Extracted records

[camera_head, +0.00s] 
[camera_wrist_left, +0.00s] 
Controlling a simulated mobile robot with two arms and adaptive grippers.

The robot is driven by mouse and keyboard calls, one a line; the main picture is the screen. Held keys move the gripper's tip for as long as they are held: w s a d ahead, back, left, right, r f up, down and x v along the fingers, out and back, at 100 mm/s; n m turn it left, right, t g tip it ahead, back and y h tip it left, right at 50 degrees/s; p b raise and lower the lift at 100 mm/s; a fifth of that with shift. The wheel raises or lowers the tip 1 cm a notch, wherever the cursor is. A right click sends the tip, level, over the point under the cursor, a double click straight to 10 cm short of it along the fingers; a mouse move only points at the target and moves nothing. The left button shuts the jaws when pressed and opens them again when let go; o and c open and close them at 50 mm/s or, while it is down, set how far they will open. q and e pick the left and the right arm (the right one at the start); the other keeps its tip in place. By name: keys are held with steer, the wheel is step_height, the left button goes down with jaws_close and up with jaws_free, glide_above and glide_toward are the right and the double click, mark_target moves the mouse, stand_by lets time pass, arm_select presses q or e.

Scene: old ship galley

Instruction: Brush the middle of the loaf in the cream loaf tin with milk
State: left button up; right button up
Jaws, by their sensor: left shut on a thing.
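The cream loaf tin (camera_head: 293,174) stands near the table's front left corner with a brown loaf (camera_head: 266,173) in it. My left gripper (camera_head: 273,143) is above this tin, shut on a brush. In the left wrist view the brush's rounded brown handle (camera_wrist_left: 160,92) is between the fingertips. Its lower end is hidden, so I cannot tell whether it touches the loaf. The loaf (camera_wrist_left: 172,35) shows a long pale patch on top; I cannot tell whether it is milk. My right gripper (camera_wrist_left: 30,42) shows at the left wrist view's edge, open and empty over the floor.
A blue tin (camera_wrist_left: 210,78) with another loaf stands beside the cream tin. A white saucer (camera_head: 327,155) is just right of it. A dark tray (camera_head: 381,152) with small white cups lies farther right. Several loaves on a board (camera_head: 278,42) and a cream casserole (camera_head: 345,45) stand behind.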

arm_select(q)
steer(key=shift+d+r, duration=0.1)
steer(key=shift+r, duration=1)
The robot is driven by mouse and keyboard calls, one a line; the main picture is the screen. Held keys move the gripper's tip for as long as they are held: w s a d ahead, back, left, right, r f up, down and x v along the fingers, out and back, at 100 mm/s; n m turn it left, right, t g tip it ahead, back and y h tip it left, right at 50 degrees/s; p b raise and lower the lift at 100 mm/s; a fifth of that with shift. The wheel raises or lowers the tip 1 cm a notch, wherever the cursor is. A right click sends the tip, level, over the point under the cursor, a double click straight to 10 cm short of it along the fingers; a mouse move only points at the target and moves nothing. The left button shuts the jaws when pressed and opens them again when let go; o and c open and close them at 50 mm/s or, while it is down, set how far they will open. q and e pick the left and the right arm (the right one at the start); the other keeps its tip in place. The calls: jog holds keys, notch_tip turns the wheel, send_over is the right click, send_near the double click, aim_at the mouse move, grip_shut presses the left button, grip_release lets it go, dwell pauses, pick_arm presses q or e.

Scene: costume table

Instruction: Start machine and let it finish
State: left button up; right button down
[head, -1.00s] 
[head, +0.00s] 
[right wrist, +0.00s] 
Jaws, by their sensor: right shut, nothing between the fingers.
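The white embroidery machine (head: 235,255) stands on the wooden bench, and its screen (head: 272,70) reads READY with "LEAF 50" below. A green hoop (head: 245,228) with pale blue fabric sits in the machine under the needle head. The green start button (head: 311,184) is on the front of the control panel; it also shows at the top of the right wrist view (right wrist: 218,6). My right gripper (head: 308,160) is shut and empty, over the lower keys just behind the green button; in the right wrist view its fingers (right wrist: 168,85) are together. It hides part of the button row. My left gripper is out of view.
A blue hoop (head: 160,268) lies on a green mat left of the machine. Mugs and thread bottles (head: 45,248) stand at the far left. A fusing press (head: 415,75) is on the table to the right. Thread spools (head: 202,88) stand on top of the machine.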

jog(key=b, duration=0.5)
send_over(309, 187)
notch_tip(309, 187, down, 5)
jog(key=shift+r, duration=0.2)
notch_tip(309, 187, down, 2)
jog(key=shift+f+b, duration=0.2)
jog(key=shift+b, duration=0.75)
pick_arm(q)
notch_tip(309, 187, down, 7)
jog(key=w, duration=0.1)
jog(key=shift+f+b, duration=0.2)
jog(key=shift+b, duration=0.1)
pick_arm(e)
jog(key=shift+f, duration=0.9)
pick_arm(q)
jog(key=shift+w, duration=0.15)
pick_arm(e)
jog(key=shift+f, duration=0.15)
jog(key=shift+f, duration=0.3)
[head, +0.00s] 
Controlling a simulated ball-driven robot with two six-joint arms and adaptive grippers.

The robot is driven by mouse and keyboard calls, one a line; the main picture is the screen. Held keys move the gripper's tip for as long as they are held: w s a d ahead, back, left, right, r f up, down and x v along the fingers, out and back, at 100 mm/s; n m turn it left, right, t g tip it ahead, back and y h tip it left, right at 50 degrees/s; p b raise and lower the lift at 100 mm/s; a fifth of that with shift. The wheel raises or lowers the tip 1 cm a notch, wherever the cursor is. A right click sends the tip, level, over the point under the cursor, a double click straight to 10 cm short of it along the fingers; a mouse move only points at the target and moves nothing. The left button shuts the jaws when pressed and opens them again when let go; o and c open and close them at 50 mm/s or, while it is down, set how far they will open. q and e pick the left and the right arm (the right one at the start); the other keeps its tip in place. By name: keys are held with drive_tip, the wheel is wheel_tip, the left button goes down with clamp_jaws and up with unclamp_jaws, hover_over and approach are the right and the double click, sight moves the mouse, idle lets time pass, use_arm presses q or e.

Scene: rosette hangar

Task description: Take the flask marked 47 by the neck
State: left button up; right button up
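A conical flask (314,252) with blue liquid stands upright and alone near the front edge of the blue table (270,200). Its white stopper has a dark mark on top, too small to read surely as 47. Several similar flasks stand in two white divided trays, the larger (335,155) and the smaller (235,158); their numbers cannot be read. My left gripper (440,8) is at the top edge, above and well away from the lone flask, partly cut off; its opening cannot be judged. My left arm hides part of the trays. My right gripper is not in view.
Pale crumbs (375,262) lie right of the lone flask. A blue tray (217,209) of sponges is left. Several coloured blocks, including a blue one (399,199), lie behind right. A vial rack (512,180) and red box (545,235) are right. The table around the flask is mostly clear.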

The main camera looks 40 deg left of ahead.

AIM. Would you quote everything above from the line containing "Jaws, by their sensor: right" down to the line containing "Controlling a simulated ball-driven"? Include both of those lines and nothing else.

ANSWER IN FULL.
Jaws, by their sensor: right shut, nothing between the fingers.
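The white embroidery machine (head: 235,255) stands on the wooden bench, and its screen (head: 272,70) reads READY with "LEAF 50" below. A green hoop (head: 245,228) with pale blue fabric sits in the machine under the needle head. The green start button (head: 311,184) is on the front of the control panel; it also shows at the top of the right wrist view (right wrist: 218,6). My right gripper (head: 308,160) is shut and empty, over the lower keys just behind the green button; in the right wrist view its fingers (right wrist: 168,85) are together. It hides part of the button row. My left gripper is out of view.
A blue hoop (head: 160,268) lies on a green mat left of the machine. Mugs and thread bottles (head: 45,248) stand at the far left. A fusing press (head: 415,75) is on the table to the right. Thread spools (head: 202,88) stand on top of the machine.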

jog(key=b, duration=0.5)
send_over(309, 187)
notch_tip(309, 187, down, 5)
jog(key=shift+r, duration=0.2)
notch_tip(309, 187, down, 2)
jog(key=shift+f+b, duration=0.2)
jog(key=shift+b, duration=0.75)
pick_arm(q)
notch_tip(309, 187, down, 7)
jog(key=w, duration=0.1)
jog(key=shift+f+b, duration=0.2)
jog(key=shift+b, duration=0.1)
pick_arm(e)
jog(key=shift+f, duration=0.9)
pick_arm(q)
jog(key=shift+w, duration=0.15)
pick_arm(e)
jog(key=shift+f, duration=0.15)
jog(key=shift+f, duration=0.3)
[head, +0.00s] 
Controlling a simulated ball-driven robot with two six-joint arms and adaptive grippers.

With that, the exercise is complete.